Der finale Richtlinientext unterscheidet sich von früheren Versionen teils gravierend. Im Folgenden eine Darstellung der für die deutsche Wirtschaft besonders relevanten Elemente des Textes unter Bezugnahme auch auf die entsprechenden Regelungen des LkSG.

Für welche Unternehmen greifen ab wann die Vorgaben der CSDDD? 
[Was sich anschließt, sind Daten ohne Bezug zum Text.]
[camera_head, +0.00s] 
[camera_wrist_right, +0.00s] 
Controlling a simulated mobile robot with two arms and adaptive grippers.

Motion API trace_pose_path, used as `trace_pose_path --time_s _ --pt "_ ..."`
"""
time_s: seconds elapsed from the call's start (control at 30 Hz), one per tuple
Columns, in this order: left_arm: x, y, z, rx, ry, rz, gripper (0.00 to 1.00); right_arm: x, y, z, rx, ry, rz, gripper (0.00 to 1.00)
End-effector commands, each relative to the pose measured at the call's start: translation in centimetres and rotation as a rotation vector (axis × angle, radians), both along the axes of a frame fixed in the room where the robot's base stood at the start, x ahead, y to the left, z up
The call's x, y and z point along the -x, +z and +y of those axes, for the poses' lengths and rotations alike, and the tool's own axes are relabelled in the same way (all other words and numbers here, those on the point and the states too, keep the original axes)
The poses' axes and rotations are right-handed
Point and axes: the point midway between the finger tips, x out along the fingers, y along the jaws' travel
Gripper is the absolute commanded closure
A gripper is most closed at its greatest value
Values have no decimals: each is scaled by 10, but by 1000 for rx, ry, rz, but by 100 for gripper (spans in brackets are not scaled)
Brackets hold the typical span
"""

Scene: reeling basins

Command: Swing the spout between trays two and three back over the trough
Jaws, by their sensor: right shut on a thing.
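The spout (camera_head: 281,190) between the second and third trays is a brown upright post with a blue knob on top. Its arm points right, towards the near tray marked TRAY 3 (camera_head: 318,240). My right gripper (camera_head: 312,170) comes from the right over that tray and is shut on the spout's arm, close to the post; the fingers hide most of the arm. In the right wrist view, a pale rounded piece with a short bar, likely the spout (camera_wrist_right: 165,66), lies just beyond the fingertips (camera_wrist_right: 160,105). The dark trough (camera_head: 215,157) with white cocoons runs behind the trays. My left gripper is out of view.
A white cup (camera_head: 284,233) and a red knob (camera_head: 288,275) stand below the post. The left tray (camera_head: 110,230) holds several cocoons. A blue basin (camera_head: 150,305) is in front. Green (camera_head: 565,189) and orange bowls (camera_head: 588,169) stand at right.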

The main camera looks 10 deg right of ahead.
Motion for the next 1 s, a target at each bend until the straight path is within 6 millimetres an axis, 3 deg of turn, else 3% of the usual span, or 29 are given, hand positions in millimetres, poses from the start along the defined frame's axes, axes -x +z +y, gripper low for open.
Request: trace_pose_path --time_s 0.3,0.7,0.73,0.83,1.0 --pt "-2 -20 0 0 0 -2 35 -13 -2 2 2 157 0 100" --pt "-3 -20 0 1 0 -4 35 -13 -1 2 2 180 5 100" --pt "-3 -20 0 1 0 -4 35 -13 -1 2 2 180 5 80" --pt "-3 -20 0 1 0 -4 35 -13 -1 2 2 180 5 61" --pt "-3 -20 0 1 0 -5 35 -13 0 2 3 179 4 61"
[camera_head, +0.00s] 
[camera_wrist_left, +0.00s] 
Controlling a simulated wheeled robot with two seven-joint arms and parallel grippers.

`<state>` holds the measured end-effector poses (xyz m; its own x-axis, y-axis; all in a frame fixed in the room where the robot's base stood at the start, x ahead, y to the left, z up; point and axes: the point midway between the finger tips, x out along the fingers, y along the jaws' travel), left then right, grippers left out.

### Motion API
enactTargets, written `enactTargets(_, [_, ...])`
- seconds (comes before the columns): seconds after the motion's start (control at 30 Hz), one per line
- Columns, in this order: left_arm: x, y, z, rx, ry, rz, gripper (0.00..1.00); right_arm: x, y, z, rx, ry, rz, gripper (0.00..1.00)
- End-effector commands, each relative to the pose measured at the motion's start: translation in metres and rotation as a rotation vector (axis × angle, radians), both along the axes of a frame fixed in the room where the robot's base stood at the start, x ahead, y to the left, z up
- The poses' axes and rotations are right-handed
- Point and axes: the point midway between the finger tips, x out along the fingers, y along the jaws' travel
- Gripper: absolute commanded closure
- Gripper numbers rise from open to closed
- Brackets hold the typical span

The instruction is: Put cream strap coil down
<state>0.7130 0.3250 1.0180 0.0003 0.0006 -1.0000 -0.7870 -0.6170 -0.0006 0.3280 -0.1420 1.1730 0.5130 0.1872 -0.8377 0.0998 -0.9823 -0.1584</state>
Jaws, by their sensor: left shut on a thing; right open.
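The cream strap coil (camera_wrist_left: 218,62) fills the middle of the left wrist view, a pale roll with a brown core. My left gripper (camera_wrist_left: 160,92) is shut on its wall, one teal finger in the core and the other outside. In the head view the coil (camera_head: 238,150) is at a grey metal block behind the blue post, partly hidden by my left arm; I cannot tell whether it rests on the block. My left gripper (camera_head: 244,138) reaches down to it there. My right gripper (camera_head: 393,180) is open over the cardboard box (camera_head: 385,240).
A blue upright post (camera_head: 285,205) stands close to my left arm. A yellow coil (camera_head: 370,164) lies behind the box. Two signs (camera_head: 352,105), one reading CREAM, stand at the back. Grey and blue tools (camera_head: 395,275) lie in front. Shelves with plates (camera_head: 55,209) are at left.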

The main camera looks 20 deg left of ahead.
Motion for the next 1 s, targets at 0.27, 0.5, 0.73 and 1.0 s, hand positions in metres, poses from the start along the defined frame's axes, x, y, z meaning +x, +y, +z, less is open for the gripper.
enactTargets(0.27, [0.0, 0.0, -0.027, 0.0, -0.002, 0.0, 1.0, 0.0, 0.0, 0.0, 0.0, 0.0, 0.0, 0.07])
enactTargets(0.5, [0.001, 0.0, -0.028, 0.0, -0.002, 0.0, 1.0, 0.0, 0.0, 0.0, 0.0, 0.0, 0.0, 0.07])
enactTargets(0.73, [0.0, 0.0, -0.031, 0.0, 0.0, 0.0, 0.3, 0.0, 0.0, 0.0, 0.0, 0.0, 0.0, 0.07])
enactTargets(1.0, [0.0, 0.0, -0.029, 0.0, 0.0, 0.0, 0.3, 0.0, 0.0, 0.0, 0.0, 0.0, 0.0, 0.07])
Die CSDDD gilt nach Art. 2 für Unternehmen (nur AG, KGaA und GmbH sowie KG und OHG) ab 1000 Mitarbeiter:innen und 450 Mio. EUR Jahresumsatz. Die Richtlinie enthält in ihrer finalen Fassung keine gesonderten Bestimmungen für Risikosektoren, wie dies vorherige Textversionen noch vorsahen. Darüber hinaus sind auch Nicht-EU-Unternehmen von der Richtlinie erfasst, sofern sie einen Umsatz von 450. Mio. EUR in der europäischen Union erwirtschaften. Im Vergleich zum LkSG sieht die CSDDD somit Einschränkungen beim Nettoumsatz sowie der Rechtsform vor. Für die Anwendung der Vorschriften gilt eine gestaffelte Übergangsphase (Art. 37), gerechnet ab dem Zeitpunkt des Inkrafttretens (25. Juli 2024):

  • Drei Jahre nach Inkrafttreten der Richtlinie (2027) haben Unternehmen mit mehr als 5.000 Mitarbeiter:innen und einem weltweiten Jahresumsatz von mehr als 1,5 Mrd. EUR die Vorschriften anzuwenden.
  • Vier Jahre nach Inkrafttreten der Richtlinie (2028) haben Unternehmen mit mehr als 3.000 Mitarbeiter:innen und einem weltweiten Jahresumsatz von mehr als 900 Mio. EUR die Vorschriften anzuwenden.
  • Fünf Jahre nach Inkrafttreten (2029) müssen alle anderen Unternehmen mit mehr als 1.000 Mitarbeiter:innen und einem Jahresumsatz von mehr als 450 Mio. EUR sich an die Vorschriften halten.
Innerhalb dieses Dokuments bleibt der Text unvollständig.